Farm Bill Extension Signed into Law
On January 3, 2013, President Obama signed the American Taxpayer Relief Act into law, which contains a nine-month extension of some sections of the Farm Bill. The bill passed the House of Representatives the day before by a vote of 257 to 167, including support from 172 of the chamber’s Democrats and 85 of the Republicans. The Senate passed the bill New Year’s Eve by a vote of 89-8.
The law allows taxes to rise for those with incomes above $400,000 for individuals and $450,000 for couples.
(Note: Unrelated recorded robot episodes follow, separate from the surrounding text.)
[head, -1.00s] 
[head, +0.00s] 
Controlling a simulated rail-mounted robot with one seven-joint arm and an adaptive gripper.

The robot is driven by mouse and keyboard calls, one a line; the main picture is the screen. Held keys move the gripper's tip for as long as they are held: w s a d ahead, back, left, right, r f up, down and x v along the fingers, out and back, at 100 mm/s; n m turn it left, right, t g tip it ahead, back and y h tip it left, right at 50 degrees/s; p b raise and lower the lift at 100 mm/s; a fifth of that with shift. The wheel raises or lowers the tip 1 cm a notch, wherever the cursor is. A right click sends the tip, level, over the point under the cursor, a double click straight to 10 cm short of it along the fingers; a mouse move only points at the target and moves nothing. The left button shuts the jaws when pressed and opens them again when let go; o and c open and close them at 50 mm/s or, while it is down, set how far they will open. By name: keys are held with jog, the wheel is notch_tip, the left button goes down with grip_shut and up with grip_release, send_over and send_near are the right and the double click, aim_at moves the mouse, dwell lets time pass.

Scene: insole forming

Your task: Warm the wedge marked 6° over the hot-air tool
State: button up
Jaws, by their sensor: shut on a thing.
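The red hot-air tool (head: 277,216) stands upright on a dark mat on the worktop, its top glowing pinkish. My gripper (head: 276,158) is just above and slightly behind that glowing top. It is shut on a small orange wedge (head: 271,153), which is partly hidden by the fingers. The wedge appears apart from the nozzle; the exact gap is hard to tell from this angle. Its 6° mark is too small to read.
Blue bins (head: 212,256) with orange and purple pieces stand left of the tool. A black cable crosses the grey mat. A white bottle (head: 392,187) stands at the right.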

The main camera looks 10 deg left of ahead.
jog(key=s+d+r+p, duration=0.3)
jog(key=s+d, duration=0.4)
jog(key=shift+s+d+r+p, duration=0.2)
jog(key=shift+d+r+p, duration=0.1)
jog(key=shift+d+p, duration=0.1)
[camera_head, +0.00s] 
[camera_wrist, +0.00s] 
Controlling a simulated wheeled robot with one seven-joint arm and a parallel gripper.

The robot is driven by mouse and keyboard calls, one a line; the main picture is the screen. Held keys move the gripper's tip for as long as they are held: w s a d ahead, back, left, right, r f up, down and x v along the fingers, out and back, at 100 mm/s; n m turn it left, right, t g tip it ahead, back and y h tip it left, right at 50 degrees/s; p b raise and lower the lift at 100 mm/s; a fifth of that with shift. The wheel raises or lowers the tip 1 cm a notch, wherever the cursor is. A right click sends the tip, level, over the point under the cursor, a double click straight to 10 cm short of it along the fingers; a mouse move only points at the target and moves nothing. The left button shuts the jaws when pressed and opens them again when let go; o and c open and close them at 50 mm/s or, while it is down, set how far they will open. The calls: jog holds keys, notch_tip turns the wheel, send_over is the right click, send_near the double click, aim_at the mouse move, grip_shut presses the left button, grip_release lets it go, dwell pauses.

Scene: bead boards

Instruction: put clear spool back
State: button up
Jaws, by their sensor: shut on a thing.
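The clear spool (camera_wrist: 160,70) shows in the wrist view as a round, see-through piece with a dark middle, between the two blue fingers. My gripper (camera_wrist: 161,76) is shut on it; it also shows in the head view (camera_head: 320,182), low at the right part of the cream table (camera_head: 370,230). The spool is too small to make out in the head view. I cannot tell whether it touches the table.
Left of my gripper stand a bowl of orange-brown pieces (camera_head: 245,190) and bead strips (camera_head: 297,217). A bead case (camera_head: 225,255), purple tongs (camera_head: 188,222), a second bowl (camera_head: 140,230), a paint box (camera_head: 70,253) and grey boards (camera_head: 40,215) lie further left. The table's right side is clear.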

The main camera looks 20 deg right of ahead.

It also will renew tax credits aimed at low-income households and college students, extend unemployment benefits, and delay automatic spending cuts in defense and other government programs for two months, until March 1.
Agriculture groups that had worked on reforms in a five-year farm bill were disappointed with the limited extension of current programs. House Agriculture Chair Frank Lucas (R-OK) and Senate Agriculture Committee Chair Debbie Stabenow (D-MI) say they plan to begin work soon on a new farm bill.
Federal Program Funding Uncertain for 2013
The farm bill extension included authorizing language to continue the foreign market development program at the current level of $34.5 million. However, funding for this program and other Agriculture Department programs ends in March. Congress did not approve full-year funding for government programs last year and approved a short-term “continuing resolution” to fund programs.
Annual work on government funding is scheduled to begin in February with the submission of the Obama administration’s budget proposal to Congress. By law, the spending proposal is due the first Monday in February, which will be February 4. It appears this deadline will not be met this year, and the submission could be delayed until March. This will further complicate funding decisions this spring.
New Republican Leadership on Senate Agriculture Committee
Senator Debbie Stabenow (D-MI) will be working with a new Republican partner on farm policy this year. Last week, Mississippi Senator Thad Cochran (R) reclaimed the post of top Republican on the Senate Agriculture Committee. Kansas Senator Pat Roberts (R) had said he intended to stay as ranking member and was prepared to force a vote challenging Cochran, who outranks him in seniority. But at a brief caucus of the committee Republicans, Roberts moved a motion in favor of Cochran.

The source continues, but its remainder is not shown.